What you see here is, the NFL is dying. People can point the finger at a number of people: Roger Goodell, the league’s commissioner, NFL team owners, or players themselves – a common one being Kaepernick. 

What Colin Kaepernick did in 2016 altered the league, divided viewers, and exposed NFL owner’s greed. Kap did not do one thing wrong under the law, but only under the predisposed agenda of the NFL. For Colin to be unemployed for almost four years now exposed just how much power owners have in the NFL, who operate under their own rules. 

Whether you agree with him or not, we can all agree that the NFL has not been the same since. The NFL lost viewers, whether it be protesting against Kaepernick or for him. Since then, the NFL has made a slew of decisions not for the interest in making things more entertaining. 

As European football battles the VAR rule change (a system that checks goals, offsides, and any referee calls), American football battles rule changes revolving around protection against head injury, or any injury at all. Quarterbacks are treated like 75 year-old grandpas playing Thanksgiving football rather than the 6’6’’, 250 pound, trained specimens that the NFL swears they aren’t. Penalties in the NFL disallow defensive players to hit the quarterback with any force that they’re used to, let alone a pop warner player is used to. 

As we move on from the “No Fun League,” we can talk about why European football is so much more entertaining. There is a variety of cups to win within their given countries, a league title for every European country, and the UEFA Champions and Europa League, where different countries’ top performing teams duke it out to see who is the best European squad. That’s just club play, and not even international play. Sounds a little bit more exciting than the equivalent of the NFL and the Canadian Football League battling to see who’s the best football team in the world. 

Football fans in America are awesome. I love watching videos of Bills Mafia give themselves concussions and broken ribs as they slam their bodies through tables, and the loudness of fans in Seattle and Kansas City, but they do not compare to fans in Europe. 

One thing that Europeans take seriously is their undying support of their club. European “ultras” (fans that take fandom to another level). Using flares, large posters, and most importantly organization, they often voice their opinions, recently beginning to vocalize their opinions towards the commercialization of the sport.

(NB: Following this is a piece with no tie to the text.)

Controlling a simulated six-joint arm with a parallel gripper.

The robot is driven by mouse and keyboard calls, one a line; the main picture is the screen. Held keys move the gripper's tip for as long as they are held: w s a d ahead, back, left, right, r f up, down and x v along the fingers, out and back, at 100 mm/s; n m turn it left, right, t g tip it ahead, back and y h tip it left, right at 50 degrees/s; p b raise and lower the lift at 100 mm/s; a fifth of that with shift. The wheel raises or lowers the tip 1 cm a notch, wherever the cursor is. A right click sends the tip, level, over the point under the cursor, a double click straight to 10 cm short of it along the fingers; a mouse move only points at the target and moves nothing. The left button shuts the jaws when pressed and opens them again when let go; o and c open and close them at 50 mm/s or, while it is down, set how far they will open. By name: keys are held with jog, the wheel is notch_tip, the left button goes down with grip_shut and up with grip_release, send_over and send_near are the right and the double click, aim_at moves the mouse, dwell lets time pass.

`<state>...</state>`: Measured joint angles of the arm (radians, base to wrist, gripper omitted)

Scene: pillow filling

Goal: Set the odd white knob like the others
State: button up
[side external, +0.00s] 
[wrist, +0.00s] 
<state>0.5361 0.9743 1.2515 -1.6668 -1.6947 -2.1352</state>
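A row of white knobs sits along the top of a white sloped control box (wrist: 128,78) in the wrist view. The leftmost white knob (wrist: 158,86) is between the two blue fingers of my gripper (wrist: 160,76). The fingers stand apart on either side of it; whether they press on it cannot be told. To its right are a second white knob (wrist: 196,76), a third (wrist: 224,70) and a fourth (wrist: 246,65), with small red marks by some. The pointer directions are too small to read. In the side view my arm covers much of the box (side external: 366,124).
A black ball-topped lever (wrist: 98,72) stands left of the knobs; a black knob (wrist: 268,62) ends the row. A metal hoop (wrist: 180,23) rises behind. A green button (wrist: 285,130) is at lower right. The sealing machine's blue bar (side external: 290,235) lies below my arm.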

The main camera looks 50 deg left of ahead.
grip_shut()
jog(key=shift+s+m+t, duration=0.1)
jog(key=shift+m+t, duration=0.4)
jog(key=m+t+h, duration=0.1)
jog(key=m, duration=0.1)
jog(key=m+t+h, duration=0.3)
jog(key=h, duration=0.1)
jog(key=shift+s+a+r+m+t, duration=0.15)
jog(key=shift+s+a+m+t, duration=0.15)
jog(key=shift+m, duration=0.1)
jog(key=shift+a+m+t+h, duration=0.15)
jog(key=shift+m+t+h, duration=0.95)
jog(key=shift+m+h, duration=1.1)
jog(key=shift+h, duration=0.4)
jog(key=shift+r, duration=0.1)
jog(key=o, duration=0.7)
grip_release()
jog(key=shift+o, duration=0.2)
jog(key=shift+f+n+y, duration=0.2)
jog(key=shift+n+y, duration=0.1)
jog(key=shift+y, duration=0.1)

Legia Warsaw, a Polish team, have one of the most infamous ultras, and are notorious for taking politics into the stadium.

From fans who can put Alabama’s student section to shame, with both beer drinking and team support, to the loads of talent to watch, it is hard to not describe the game as “beautiful.”  On a personal level, nothing has had me running down the street yelling with my soccer fan of a mom as America wins the Women’s World Cup, or the happiness and agony that Tottenham Hotspur has put me through the past few years. As I love football, the money hungry owners that coincide the NFL are ruining the fan’s experience.